A Homily for the Commemoration of All the Faithful Departed

Readings: Wisdom 3:1-9 Romans 6:3-9 John 6:37-40

Back in the 1920s, physicists struggled with a subatomic problem. They could lock in a particle’s position, or they could describe its momentum. Either could be measured with rather impressive accuracy. They just could not do both at the same time.

In the physics that Isaac Newton gave us, which still works so well on the level of daily experience, everything can be located in time and space. Indeed, time can be defined as movement through space. But in 1927, a very young German scientist named Werner Heisenberg addressed the subatomic problem with what would become known as his “Uncertainty Principle.”

It is not just that physicists cannot identify a subatomic particle’s position and momentum at the same time. Astonishingly, a particle does not have a position or momentum in any meaningful way until the scientist decides to measure one or the other. Put another way, way down there, things disappear and reappear apparently without moving through space or time.

If this foray into quantum physics is unsettling for you, calling purgation, or the process of a soul’s spiritual cleansing, a “spiritual uncertainty principle” will be as well. But here is where the two branches of knowledge run parallel. They both demand that we accept the uncertainty of moving beyond time and space when we leave the confines of our everyday world.

Here’s how that plays out on the question of purgation after death. St. Thomas Aquinas followed the Greek philosopher Aristotle in speaking of everything within our world as being in process. Everything around us is always becoming something else. So are we. As these two philosophers put it, in every moment of its existence, everything is moving from potentiality into actuality. Everything is becoming something it has not yet become. The one exception to this rule is God, who is defined as pure actuality. Nothing is coming to be in God. Everything already is.

What does this have to do with the early Christian conviction that a purgation follows death? (Requests for prayers can be found on tombs in the Roman catacombs.) In our lives, we constantly move from the potential to the actual. Put another way, we asymptotically approach God. Now, in our lives before death, we do this in time and space. We can be observed growing up, growing wise, growing in grace. (Of course, the opposite might also be observed!)

At death, most of us will still fall short of who God called us to be, which is someone perfectly ready to receive the fullness, the actuality that is God. This means that somehow, though not in some time or some place, God must move us from what is potential to what is actual. And, just as our prayers aid each other in that process on this side of the grave, they do so as well on the other.

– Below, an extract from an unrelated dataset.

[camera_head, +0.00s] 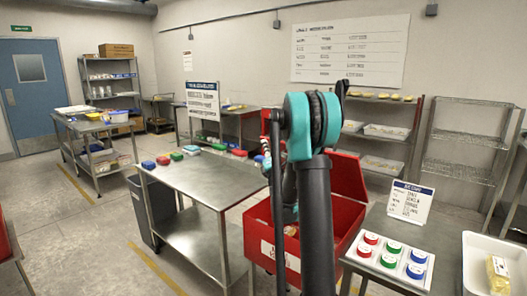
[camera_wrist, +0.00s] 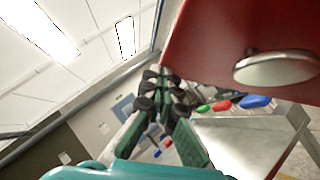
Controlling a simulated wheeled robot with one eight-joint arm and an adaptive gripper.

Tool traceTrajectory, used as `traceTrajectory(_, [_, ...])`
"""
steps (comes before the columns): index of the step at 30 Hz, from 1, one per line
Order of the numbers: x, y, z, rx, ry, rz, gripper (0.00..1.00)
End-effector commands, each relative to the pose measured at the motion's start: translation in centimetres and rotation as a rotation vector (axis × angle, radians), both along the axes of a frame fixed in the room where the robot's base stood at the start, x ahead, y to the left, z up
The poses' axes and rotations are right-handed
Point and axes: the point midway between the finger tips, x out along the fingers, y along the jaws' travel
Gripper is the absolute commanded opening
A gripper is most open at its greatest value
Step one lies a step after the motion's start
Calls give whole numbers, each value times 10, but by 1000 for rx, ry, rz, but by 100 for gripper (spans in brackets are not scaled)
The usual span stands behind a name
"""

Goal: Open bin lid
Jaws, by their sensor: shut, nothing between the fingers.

This is where, just as on the quantum level of physics, our ability to picture a process gives out. We understand what it means to become who we were meant to be in time and space. We cannot begin to imagine how we do that outside of time and space.

Hence purgation as the spiritual uncertainty principle. We know that God in mercy brings us to completion, makes us capable of receiving divine life. What was unrealized potential in our lives becomes, by God’s power and God’s mercy, fully actualized. But whoever decided to speak of “purgatory” rather than “purgation” did the faith no service. “Purgatory” suggests both a time and a space, neither of which is accurate.

Not long ago, I was with my former scoutmaster as he died. Harold said something that was both astonishingly accurate and humble. He said: “I’m going to Jesus. I hope that I’ve lived my life in a way that makes him ready to receive me.”

There’s the spiritual uncertainty principle of purgation. In his humility, Harold realized that what he had become in life was only a fraction of who God is, who God wants us to become. Harold did not lower God to his level. Yet Harold could confess that he had indeed striven to be ready for God.

After death, how God in mercy and with the aid of our prayers moves Harold from the potential to the actual is quite uncertain. But that Harold had really readied himself for this final mercy on the part of God, of that there can be no meaningful doubt.